Set task: Look through the material and tally each line bearing the word "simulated". Give only the total.

Stored data:

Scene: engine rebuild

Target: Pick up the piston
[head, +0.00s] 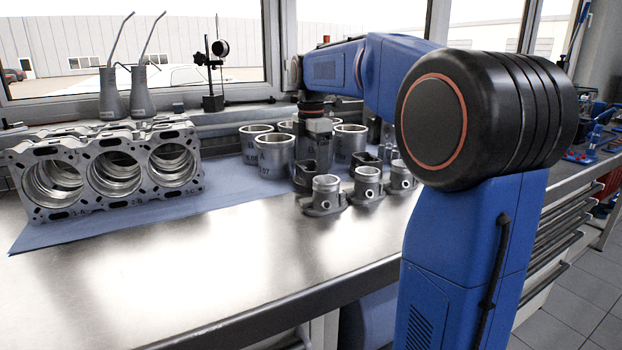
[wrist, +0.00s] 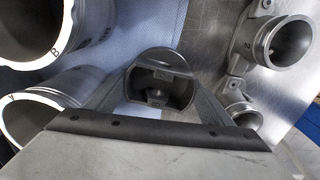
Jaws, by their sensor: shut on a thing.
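The piston (wrist: 160,88) is a dark grey metal part with a hollow underside, shown in the wrist view between the two fingers of my gripper (wrist: 158,100). The fingers are shut on it, one on each side. In the head view my gripper (head: 315,145) points down among the parts on the blue mat, and the held piston is hard to make out there. I cannot tell whether the piston touches the mat.
Cylinder liners (head: 274,155) stand beside and behind my gripper. Throttle-like housings (head: 326,196) stand in front of it. An engine block (head: 115,170) lies at left, with oil cans (head: 112,95) behind. The bench front (head: 200,270) is bare.

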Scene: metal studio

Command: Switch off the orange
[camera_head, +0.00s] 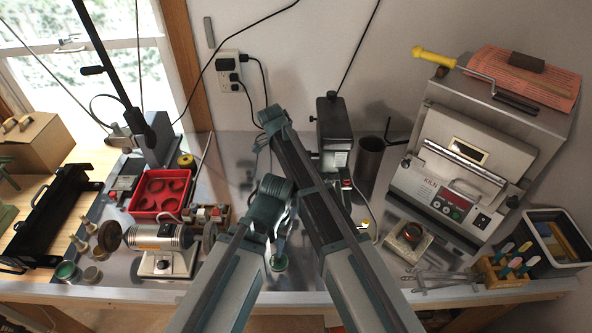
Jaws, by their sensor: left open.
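No switch clearly coloured orange can be made out. A bench polisher (158,236) with a small orange label on its motor stands at the left of the metal bench, with a dark control on its pale base (163,264). A kiln (448,180) at the right has a front panel with red and green controls and a dark switch (483,220). My left gripper (279,258) points down over the middle of the bench, open, partly hidden by its own wrist. It is right of the polisher and apart from it. My right gripper cannot be made out behind the arms.
A red tray (160,191) stands behind the polisher. A dark upright machine (334,125) and a dark cylinder (369,158) stand at the back. A small burner-like device (410,236) and a tool holder (505,265) sit front right. My crossing arm links cover the bench centre.

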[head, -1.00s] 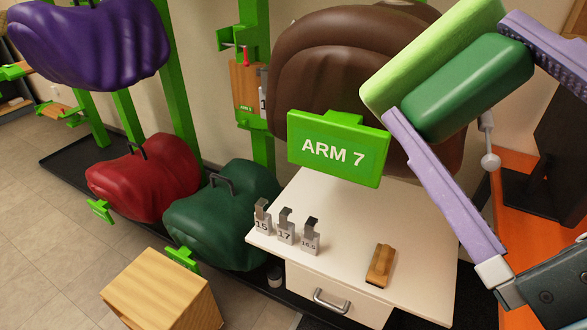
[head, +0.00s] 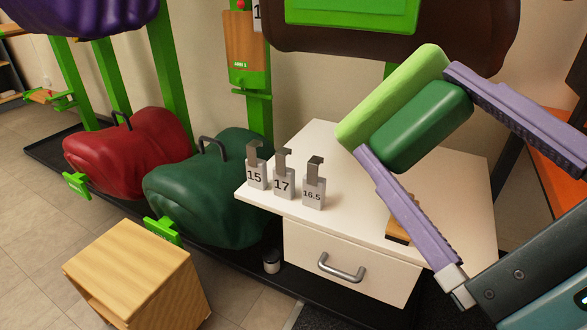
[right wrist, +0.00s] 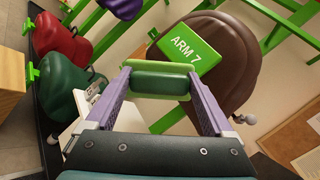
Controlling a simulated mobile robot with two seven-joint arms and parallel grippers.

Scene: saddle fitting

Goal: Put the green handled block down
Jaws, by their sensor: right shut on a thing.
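The green handled block (head: 400,112) has a light green slab and a dark green rounded part. My right gripper (head: 415,125) is shut on its dark green part and holds it tilted, seemingly above the white cabinet top (head: 345,165). The block also shows between the purple fingers in the right wrist view (right wrist: 160,83). A wooden brush-like piece (head: 397,231) lies on the cabinet top, partly hidden behind a finger of my right gripper. My left gripper is not in view.
Metal gauges marked 15 (head: 256,172), 17 (head: 283,182) and 16.5 (head: 314,190) stand at the cabinet's left edge. Green (head: 205,190) and red (head: 125,150) saddles are left of it. A wooden box (head: 135,265) stands in front. The cabinet top's middle looks clear.

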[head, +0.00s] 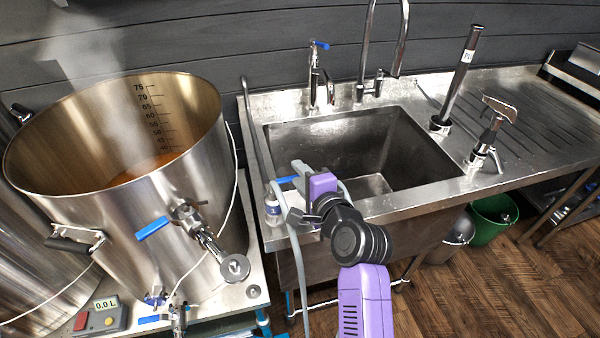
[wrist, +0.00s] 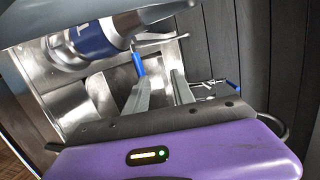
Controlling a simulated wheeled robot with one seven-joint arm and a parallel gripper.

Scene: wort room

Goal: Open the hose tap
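The hose tap's blue lever (head: 287,180) appears at the front left edge of the sink, beside my gripper (head: 299,188). A pale grey hose (head: 299,270) hangs down just below there. In the wrist view the blue lever (wrist: 138,63) is close to the tip of the left finger. My gripper (wrist: 159,78) has its two grey fingers apart, with a clear gap and nothing held between them. Whether a finger touches the lever cannot be told. The tap's body is mostly hidden by my gripper in the head view.
A steaming steel kettle (head: 115,215) with a blue-handled valve (head: 152,228) stands left. The sink (head: 340,130) has a blue-levered tap (head: 319,46) behind it. Metal fittings (head: 490,140) stand on the right drainboard.

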Complete answer: 2